Je me souviendrai longtemps de ces mains de ligneur, aux attaches puissantes et boulues, aux doigts épais et crevassés.

Je me souviendrai longtemps, surtout, de ce vieux marin qui avait vraiment failli tout perdre — il ne savait pas nager.

 

*

 

[…]

 

 

Lorsque je demandai aux pêcheurs s'ils connaissaient des histoires et des légendes de mer, ils me répondirent que non. J'insistai : nous avions du mal à nous comprendre, mon swahili étant plus que rudimentaire et leur anglais très approximatif ; l'heure écoulée s'était emplie de dessins à la mine de plomb — des cartes approximatives et de rapides croquis —, venant combler ce manque.
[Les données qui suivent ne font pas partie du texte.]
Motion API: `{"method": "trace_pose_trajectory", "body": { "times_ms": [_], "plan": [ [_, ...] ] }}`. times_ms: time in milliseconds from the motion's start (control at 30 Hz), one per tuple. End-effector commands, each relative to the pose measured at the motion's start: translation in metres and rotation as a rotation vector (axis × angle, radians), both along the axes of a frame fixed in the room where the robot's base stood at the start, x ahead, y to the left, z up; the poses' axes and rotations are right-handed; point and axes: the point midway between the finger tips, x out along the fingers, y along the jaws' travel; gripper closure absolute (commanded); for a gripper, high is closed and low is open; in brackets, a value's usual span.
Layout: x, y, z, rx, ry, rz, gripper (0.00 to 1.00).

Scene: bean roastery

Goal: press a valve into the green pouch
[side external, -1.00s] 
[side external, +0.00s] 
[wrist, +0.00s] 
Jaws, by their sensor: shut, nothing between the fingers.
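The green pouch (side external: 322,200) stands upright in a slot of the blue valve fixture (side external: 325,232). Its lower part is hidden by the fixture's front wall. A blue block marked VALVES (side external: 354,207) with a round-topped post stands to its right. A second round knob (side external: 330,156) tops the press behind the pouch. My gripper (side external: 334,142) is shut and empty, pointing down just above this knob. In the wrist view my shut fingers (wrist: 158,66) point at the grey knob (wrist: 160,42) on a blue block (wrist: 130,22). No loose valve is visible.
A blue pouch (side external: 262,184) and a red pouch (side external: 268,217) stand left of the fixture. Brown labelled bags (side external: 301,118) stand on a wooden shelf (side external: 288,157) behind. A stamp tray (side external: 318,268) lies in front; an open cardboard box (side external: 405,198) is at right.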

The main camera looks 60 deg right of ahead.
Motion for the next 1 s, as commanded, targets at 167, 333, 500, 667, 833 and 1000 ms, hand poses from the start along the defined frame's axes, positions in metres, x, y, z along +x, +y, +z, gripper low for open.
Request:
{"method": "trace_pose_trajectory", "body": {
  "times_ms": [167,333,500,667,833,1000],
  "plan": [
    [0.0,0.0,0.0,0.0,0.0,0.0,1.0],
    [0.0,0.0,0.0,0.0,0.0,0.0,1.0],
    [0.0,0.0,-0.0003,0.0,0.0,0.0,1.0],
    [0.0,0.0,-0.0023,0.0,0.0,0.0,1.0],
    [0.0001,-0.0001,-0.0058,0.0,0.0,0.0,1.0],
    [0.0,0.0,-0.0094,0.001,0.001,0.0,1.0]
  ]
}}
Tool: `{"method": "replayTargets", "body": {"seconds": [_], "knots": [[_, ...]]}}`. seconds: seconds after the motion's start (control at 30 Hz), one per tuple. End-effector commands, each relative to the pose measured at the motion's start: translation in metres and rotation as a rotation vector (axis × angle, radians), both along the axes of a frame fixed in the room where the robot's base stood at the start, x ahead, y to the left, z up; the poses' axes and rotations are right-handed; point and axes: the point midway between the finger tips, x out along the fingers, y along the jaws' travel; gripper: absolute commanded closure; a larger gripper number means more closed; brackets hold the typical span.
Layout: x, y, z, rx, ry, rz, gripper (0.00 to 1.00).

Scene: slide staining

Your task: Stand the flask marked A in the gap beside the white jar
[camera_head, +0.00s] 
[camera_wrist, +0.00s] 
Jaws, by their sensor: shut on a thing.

Nous avions comparé nos techniques de pêche, les crocs à poulpe, les palangres, les filets, les heures et les lieux. Il était impossible qu'aucune histoire de mer ne hante ces côtes austères, ces peuples de pêcheurs, quelle qu'en fût la nature. Je m'emparai du crayon et griffonnai une sirène, leur racontant que l'on parlait chez nous de ces femmes des abysses dont le chant charme les marins et les entraîne au fond, vers leur mort. Le dessin passa de mains en mains. L'un après l'autre, ils regardèrent longuement, puis échangeaient entre eux des mots que je ne comprenais pas. Puis, ils hochèrent la tête, navrés, silencieux. Il n'y en avait pas ici. Mais si j'allais au large du Mozambique, alors, j'en verrais — car il y en avait, là-bas.